(Rows about robot tasks)

══════════════════════════════

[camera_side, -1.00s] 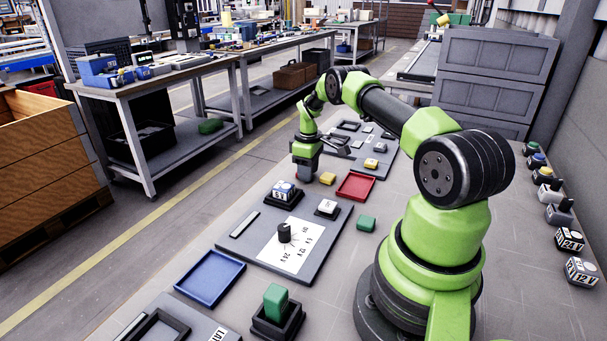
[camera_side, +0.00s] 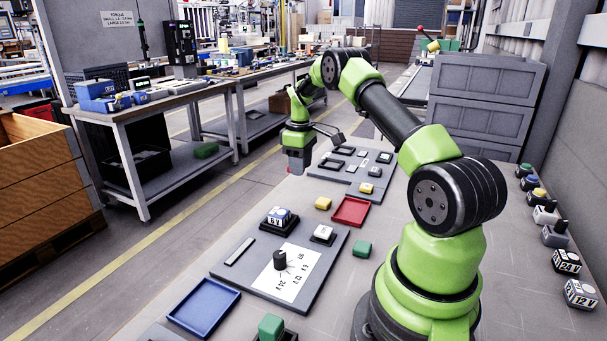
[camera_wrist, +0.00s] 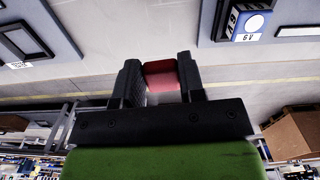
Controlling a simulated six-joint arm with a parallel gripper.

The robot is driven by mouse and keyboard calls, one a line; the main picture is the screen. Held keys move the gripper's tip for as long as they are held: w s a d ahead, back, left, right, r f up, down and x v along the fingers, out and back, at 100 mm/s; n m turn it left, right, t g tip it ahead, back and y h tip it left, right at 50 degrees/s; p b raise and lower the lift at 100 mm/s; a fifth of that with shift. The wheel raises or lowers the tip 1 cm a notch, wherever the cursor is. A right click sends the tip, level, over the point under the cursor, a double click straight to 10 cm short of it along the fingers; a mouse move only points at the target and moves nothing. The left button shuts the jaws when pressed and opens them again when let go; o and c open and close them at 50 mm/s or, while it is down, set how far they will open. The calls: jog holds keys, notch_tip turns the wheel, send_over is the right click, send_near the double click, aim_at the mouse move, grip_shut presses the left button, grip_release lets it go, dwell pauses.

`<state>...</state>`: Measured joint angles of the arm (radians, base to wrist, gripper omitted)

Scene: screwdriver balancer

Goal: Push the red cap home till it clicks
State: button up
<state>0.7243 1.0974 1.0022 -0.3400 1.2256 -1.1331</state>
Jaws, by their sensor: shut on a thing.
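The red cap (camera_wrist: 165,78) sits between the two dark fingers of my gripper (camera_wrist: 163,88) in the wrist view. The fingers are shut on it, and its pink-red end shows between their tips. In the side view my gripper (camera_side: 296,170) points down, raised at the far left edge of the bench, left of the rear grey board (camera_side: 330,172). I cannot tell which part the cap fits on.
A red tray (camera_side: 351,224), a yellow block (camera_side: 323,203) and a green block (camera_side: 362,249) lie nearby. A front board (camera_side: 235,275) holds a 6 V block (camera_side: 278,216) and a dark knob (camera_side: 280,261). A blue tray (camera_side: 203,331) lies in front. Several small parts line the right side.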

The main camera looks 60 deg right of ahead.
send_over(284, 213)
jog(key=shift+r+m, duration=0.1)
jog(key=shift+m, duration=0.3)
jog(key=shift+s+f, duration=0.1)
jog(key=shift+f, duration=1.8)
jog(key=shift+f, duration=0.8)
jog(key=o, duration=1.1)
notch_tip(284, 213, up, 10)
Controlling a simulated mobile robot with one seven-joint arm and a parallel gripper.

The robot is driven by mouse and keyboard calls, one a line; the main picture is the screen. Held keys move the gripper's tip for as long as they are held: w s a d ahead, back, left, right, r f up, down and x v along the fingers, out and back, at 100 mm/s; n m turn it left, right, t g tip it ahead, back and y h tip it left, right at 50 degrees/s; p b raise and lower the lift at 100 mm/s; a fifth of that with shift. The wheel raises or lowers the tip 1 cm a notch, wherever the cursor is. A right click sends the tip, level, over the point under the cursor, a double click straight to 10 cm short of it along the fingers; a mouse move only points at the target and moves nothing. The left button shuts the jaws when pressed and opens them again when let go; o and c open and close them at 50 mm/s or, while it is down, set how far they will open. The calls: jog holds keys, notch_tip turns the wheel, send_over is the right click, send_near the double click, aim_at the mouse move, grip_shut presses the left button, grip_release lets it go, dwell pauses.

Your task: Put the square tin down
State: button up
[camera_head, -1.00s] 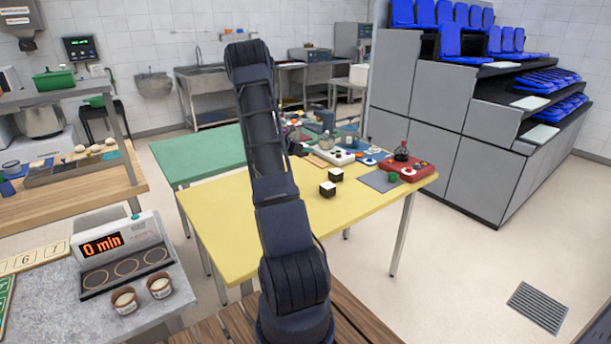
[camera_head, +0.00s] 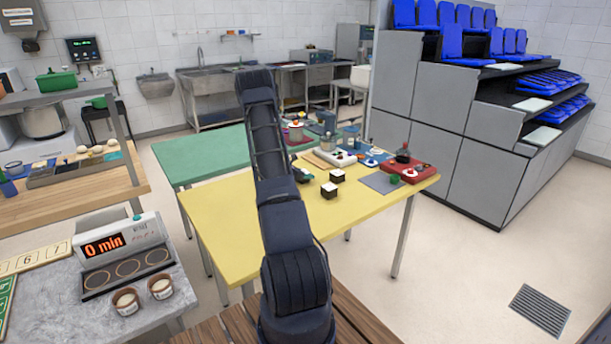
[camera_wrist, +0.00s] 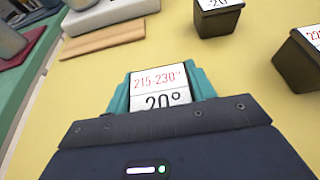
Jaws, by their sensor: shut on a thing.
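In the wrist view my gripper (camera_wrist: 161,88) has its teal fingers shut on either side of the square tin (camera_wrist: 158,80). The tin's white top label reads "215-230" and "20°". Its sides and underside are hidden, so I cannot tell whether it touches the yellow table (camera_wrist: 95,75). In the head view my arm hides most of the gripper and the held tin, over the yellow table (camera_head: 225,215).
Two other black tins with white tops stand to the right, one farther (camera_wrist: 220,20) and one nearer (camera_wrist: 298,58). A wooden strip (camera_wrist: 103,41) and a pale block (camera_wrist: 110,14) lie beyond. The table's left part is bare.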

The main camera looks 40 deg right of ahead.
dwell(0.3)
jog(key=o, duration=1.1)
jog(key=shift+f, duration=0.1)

══════════════════════════════

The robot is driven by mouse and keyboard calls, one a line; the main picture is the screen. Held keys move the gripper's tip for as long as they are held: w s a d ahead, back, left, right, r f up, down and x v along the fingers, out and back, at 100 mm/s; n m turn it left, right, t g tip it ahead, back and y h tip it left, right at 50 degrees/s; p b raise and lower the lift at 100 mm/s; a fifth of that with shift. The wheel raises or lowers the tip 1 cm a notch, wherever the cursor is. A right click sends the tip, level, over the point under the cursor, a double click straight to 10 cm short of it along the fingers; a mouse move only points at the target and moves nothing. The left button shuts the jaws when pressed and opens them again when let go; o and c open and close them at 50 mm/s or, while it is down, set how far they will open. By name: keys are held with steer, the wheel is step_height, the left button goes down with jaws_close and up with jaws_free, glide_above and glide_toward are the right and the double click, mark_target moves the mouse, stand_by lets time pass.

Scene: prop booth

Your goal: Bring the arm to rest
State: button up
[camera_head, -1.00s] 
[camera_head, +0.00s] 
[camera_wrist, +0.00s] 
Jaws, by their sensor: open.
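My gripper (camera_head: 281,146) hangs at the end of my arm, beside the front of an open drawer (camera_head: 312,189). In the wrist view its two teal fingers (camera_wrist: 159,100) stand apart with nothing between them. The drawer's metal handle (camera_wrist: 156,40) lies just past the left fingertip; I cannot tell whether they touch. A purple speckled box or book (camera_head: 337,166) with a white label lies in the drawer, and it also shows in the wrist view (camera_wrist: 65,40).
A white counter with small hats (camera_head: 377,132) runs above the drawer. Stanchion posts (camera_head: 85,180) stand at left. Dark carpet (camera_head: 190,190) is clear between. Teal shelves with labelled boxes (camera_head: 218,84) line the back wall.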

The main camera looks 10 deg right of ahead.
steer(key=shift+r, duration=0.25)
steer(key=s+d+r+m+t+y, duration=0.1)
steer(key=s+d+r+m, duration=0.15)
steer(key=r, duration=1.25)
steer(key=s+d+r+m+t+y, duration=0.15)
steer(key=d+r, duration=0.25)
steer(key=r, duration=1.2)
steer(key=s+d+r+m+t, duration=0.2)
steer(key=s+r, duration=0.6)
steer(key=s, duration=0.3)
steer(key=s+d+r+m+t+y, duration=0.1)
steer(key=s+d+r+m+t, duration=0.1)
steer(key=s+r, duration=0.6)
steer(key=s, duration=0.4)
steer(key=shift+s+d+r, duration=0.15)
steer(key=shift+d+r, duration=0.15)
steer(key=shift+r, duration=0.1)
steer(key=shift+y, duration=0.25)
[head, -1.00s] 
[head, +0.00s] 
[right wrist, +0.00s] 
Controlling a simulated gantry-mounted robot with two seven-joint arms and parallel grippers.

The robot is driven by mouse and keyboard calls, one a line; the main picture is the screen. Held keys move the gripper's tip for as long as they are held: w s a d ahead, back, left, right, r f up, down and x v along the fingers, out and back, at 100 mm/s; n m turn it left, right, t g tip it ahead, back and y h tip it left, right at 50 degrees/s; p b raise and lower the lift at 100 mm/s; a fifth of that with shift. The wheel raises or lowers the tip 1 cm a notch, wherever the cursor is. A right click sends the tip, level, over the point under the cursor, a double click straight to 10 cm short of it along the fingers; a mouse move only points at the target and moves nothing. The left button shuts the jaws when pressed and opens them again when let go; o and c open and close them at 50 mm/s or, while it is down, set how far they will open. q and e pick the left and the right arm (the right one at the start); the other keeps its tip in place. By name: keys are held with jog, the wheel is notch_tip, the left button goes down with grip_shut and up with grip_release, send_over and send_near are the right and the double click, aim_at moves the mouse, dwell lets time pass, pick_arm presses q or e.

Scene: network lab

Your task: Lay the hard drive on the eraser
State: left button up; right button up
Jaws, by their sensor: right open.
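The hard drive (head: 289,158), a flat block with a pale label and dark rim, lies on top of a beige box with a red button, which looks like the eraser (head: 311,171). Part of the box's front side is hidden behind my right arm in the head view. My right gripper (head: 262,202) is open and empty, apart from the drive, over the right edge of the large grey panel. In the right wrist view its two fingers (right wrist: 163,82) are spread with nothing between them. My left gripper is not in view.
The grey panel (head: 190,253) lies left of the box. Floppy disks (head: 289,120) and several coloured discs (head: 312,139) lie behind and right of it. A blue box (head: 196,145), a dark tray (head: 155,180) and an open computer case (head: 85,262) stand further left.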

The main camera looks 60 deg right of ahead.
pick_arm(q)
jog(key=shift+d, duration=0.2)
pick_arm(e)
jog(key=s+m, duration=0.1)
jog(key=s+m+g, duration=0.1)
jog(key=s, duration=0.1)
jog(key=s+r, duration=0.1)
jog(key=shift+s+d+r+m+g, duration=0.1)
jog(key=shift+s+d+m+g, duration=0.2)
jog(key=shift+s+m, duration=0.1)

══════════════════════════════

Retype exactly the lines above, from the one with "The main camera looks 10 deg right of ahead." through the one with "Controlling a simulated gantry-mounted", inclusive.

The main camera looks 10 deg right of ahead.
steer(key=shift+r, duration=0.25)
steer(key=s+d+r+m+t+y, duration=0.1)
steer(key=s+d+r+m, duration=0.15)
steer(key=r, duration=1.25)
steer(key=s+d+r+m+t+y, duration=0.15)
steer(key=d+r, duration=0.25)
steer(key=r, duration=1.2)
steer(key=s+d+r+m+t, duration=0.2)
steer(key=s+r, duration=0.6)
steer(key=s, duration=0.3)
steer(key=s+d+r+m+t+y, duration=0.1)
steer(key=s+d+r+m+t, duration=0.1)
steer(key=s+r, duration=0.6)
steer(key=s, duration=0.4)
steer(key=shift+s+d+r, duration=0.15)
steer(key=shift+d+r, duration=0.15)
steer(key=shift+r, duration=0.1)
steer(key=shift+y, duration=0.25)
[head, -1.00s] 
[head, +0.00s] 
[right wrist, +0.00s] 
Controlling a simulated gantry-mounted robot with two seven-joint arms and parallel grippers.

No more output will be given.